2014年覇者のヒロシこと岩田寛が後半ハーフの「31」で通算9アンダー、首位と2打差の単独2位に浮上した。
3差の3位で3日目の最終組に入ったこの日は前半ハーフで2バーディ、3ボギー。
9ホールのオーバーパーで折り返して「ほんっとにイライラしてた。今年いちばんくらいに」と、久々にカッカして、折り返した10番で赤面した。
専属キャディの新岡隆三郎さんに言われた。
「チャック開いてるよ」。
「…早く言ってよ」。
さかのぼれば早朝。
前日2日目に残した第2ラウンドの3ホールを回ったときからきっと全開だった。
「ライン読んでるときとか。ぱっくりいっちゃってたかもしれない…」。
スタートからぴったり密着したフジテレビのカメラで全国に生中継されたかもしれないと思うと「ほんっとに恥ずかしくて」。
急いでチャックを閉めると怒りも冷めた。
「落ち着いて、悪いなりにもいかに崩れないでやるか」。
一転、エンジン全開した。
11番から長めのパットを沈めて連続バーディで差を詰めると590ヤードの15番パー5で名誉挽回のイーグルも出た。
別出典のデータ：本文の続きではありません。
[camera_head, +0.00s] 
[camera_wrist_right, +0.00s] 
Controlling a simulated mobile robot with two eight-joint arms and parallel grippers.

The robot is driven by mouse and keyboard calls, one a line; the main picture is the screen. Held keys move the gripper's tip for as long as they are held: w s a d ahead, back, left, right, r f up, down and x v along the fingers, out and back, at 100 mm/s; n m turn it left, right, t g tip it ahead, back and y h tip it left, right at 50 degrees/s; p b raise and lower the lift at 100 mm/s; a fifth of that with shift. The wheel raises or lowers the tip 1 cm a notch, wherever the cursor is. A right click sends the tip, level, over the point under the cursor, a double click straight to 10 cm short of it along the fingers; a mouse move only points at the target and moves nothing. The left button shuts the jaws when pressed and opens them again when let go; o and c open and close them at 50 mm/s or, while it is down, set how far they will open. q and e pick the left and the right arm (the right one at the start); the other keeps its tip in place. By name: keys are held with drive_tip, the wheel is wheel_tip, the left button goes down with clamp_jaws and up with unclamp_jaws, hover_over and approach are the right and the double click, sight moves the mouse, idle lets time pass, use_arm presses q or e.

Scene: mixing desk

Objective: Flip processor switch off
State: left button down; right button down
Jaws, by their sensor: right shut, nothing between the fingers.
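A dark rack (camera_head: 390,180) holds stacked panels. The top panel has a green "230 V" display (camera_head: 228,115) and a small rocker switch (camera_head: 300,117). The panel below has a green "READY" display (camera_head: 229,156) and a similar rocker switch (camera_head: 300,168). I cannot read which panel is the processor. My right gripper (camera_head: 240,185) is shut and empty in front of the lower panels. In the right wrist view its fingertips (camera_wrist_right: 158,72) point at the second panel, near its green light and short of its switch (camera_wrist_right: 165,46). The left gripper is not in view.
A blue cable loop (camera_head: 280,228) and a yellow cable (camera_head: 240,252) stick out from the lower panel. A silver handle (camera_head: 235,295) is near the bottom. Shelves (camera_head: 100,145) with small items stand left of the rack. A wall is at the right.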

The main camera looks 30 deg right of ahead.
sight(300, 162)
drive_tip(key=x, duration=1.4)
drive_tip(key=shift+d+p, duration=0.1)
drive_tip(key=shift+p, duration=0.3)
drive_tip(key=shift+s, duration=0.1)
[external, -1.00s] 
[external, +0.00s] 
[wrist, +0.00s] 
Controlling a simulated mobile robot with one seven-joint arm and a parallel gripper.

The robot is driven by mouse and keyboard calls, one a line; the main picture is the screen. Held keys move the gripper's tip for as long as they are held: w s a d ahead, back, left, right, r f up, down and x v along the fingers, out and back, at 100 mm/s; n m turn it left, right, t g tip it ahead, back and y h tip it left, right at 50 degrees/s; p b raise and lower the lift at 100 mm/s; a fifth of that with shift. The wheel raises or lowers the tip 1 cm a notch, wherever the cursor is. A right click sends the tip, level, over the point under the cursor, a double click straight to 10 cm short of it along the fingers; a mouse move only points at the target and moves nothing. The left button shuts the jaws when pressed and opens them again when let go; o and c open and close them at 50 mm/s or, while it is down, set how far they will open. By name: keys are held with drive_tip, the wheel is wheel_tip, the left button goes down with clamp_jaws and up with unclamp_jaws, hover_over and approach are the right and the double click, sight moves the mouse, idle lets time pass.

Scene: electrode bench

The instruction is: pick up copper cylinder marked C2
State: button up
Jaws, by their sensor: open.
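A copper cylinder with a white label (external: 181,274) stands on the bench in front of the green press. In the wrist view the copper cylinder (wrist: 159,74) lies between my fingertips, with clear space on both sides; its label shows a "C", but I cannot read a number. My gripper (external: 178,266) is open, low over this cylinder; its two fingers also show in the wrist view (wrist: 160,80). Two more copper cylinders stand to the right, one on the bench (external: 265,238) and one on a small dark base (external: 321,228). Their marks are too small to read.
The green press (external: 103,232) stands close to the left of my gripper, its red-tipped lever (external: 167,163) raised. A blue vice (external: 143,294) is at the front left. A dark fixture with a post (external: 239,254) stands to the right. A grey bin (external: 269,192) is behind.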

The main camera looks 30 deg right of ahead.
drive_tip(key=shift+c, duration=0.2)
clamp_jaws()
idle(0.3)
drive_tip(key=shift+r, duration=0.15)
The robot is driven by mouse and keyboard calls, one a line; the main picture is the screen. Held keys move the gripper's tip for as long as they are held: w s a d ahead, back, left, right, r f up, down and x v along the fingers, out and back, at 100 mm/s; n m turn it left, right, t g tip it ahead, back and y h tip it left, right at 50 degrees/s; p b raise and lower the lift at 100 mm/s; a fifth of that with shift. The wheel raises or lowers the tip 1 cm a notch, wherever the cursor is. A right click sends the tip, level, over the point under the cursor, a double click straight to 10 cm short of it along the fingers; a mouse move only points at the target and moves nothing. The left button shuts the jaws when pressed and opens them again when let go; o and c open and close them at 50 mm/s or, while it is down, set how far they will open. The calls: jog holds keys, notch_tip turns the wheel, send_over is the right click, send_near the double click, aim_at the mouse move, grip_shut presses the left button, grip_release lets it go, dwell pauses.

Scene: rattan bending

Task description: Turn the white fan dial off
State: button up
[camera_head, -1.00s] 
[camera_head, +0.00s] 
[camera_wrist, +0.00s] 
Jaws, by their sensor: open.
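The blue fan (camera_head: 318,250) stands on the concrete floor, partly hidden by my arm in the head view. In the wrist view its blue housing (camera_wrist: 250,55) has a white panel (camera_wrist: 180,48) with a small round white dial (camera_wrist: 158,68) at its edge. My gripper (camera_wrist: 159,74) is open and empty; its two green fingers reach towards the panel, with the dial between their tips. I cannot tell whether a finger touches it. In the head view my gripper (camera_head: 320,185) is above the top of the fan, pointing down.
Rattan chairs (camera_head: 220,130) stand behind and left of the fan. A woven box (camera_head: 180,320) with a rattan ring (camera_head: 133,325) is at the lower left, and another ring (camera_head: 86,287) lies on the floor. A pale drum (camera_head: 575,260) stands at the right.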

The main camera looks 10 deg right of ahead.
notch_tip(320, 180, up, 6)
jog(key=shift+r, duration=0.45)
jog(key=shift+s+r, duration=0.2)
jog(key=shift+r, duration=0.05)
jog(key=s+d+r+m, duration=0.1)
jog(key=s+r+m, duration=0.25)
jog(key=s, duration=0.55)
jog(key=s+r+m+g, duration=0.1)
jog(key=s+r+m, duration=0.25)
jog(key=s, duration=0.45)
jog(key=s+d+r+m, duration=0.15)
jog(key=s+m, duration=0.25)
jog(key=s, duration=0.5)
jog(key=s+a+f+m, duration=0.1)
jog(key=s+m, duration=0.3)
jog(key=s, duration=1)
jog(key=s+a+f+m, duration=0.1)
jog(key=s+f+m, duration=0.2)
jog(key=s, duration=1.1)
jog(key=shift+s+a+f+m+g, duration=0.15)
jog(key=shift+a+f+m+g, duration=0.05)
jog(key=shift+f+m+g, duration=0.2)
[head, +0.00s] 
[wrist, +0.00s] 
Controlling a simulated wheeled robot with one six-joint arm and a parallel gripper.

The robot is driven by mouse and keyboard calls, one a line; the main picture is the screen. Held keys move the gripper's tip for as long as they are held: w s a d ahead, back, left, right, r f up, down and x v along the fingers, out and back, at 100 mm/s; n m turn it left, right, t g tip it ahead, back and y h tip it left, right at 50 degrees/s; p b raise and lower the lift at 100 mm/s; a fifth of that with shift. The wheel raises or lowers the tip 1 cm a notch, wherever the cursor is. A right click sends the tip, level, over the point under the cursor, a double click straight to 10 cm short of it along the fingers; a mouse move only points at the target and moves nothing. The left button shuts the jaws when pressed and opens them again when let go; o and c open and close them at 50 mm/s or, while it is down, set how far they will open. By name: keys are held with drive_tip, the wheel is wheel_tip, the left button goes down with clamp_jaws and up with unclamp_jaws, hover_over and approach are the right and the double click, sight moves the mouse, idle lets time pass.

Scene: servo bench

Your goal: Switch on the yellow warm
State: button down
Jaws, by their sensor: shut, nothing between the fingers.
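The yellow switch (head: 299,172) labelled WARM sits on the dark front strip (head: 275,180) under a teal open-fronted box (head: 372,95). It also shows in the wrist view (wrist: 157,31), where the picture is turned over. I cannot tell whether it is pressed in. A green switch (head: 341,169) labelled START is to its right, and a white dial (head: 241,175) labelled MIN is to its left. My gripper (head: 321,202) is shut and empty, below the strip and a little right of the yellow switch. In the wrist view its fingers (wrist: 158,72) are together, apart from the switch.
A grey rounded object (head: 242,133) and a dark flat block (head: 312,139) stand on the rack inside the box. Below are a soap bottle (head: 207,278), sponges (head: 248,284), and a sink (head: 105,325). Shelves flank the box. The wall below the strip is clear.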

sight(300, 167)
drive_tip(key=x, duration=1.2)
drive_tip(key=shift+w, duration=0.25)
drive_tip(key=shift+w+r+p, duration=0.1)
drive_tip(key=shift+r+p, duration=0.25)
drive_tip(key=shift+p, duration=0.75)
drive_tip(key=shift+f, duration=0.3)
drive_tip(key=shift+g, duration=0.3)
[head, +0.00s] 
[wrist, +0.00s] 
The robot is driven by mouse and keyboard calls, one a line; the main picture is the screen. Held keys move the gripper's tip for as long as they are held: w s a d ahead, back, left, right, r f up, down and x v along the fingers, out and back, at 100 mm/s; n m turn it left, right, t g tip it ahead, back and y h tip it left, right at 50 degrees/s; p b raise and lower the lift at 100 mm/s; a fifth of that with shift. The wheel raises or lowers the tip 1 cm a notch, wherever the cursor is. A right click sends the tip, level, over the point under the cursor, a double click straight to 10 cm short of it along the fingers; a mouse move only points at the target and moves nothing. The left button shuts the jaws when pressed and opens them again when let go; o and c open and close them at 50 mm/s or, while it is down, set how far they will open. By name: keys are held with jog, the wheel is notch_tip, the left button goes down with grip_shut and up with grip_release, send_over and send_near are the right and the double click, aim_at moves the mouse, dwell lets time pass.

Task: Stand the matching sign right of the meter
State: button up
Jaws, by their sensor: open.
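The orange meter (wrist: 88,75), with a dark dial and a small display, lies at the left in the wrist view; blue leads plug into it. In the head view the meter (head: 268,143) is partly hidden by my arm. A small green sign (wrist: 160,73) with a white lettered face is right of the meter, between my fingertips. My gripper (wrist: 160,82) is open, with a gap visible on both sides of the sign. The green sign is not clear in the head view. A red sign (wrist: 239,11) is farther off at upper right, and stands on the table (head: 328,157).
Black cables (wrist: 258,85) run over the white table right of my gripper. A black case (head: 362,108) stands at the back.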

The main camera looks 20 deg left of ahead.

7Wを持って、289ヤードの2打目を3メートルに乗せてチャンスを入れると次の16番パー3では右手前のカラーから、今度は15ヤードをチップイン。
チャックを閉じたあとから5つ伸ばす猛追につなげたが、「今はチャックで頭がいっぱい。ほんとに恥ずかしかったので…」。
ここ富士桜にコースが移った2年目の2006年に大会初出場を果たしてからトップ10が7回。
2008年には大学後輩の藤島豊和にプレーオフ負けした。
今週2日目の18番グリーンは、その際と同じ位置にピンが切られていたといい、よぎるものがあったという。
2014年には念願の初優勝で歓喜も味わった。
またコロナ前の2019年には朴相賢(パク・サンヒョン)に2打差で破れて大会2度目の2位に。
今年も、再び立ちはだかれ「サンヒョンは安定して崩れなさそう。今日の感じだと、厳しい…」。
喜びも悔しさも、恥ずかしさも交錯する思い入れの舞台でヒロシが3年前のリベンジを思案する。